Written task: Give the total number of lines with the word "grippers" in them, and no other words.

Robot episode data
▬▬▬

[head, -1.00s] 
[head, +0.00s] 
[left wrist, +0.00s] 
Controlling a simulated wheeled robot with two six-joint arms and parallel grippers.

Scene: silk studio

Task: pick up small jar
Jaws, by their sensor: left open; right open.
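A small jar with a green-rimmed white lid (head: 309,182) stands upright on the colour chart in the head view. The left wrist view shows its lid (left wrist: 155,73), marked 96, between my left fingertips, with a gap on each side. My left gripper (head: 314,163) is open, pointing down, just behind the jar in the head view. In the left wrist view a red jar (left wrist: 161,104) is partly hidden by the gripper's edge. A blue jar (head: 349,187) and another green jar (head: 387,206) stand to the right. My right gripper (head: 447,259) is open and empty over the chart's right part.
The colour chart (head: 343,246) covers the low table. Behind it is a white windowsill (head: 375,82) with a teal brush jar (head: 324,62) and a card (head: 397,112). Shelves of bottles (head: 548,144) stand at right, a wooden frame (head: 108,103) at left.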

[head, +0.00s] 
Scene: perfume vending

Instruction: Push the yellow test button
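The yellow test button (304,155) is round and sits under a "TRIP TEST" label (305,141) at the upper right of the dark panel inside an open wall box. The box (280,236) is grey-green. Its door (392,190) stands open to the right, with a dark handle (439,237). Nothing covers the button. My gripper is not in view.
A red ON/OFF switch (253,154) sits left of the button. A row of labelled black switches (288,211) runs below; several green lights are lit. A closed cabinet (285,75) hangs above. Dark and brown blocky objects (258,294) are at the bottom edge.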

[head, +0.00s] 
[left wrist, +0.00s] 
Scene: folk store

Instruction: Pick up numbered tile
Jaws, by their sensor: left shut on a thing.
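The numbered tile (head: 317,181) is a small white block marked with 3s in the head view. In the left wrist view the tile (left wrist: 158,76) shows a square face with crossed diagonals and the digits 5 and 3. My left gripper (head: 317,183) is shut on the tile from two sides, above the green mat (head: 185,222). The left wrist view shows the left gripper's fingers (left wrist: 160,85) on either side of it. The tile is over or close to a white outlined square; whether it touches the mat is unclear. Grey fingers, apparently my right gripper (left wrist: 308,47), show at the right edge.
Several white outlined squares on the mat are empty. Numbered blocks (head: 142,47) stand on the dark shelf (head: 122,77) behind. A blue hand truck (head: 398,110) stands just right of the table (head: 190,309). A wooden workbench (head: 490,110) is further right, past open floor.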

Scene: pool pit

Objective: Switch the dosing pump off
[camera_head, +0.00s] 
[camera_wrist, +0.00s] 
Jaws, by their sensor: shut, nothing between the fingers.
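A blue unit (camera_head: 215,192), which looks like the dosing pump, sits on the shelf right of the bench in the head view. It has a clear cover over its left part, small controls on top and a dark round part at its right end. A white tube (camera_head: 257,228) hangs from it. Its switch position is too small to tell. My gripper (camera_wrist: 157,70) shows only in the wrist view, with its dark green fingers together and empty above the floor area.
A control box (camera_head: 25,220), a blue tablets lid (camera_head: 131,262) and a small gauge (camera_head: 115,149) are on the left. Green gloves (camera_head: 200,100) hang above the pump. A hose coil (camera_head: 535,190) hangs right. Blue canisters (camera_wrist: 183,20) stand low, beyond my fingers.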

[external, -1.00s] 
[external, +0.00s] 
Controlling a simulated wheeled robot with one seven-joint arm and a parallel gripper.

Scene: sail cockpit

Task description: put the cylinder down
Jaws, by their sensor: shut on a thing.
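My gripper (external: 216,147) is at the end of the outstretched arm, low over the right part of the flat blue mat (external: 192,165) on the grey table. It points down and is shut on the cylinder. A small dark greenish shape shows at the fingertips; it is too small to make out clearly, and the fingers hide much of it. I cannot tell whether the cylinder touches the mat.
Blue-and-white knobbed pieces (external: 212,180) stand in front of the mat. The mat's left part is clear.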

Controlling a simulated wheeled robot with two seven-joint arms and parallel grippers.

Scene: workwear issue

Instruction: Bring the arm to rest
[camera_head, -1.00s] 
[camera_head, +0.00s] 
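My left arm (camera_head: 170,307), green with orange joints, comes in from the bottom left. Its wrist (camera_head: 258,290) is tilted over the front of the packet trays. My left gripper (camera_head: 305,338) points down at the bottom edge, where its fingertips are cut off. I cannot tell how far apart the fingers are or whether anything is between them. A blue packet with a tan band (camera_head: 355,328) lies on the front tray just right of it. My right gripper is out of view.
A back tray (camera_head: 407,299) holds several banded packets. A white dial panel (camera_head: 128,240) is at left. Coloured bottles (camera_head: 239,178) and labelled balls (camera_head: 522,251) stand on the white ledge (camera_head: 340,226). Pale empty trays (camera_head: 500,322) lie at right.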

▬▬▬

Worked solution: 2